● **Source data**:

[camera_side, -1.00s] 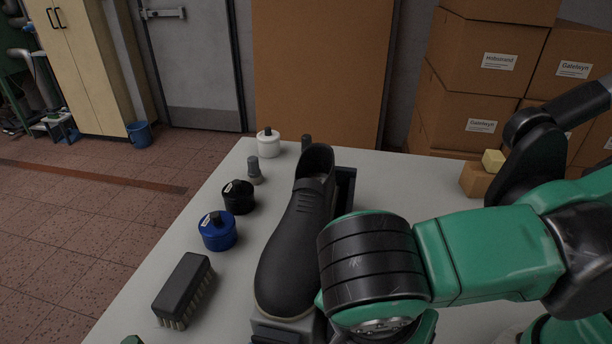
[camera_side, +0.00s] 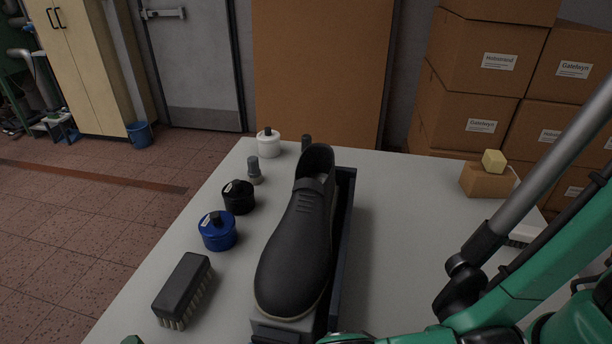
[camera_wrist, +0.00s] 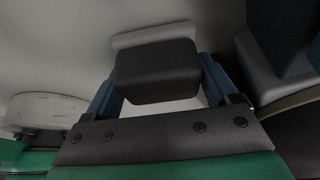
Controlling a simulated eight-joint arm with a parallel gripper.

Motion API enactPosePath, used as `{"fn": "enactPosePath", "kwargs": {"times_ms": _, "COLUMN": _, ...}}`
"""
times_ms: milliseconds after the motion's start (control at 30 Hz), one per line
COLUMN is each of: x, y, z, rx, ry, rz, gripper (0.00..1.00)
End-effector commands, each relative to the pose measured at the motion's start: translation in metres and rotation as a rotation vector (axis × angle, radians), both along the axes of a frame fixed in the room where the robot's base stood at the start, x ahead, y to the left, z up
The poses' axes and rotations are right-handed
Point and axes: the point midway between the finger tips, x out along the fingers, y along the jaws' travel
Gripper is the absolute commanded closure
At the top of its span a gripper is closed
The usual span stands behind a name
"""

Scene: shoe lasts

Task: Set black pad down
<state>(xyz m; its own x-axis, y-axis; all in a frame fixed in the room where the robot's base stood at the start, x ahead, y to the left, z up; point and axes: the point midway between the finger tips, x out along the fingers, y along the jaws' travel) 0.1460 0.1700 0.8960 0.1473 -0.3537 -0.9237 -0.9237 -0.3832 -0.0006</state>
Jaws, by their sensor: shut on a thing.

● **The request**: Set down the material above as is, without any pictures.

● **Full solution**:
[camera_side, -1.00s] 
[camera_side, +0.00s] 
[camera_wrist, +0.00s] 
Controlling a simulated eight-joint arm with a parallel gripper.

Motion API enactPosePath, used as `{"fn": "enactPosePath", "kwargs": {"times_ms": _, "COLUMN": _, ...}}`
"""
times_ms: milliseconds after the motion's start (control at 30 Hz), one per line
COLUMN is each of: x, y, z, rx, ry, rz, gripper (0.00..1.00)
End-effector commands, each relative to the pose measured at the motion's start: translation in metres and rotation as a rotation vector (axis × angle, radians), both along the axes of a frame fixed in the room where the robot's base stood at the start, x ahead, y to the left, z up
The poses' axes and rotations are right-handed
Point and axes: the point midway between the finger tips, x out along the fingers, y along the jaws' travel
Gripper is the absolute commanded closure
At the top of its span a gripper is closed
The usual span stands behind a name
"""

Scene: shoe lasts

Task: Set black pad down
<state>(xyz m; its own x-axis, y-axis; all in a frame fixed in the room where the robot's base stood at the start, x ahead, y to the left, z up; point and axes: the point midway between the finger tips, x out along the fingers, y along the jaws' travel) 0.1460 0.1700 0.8960 0.1473 -0.3537 -0.9237 -0.9237 -0.3832 -0.0006</state>
Jaws, by their sensor: shut on a thing.

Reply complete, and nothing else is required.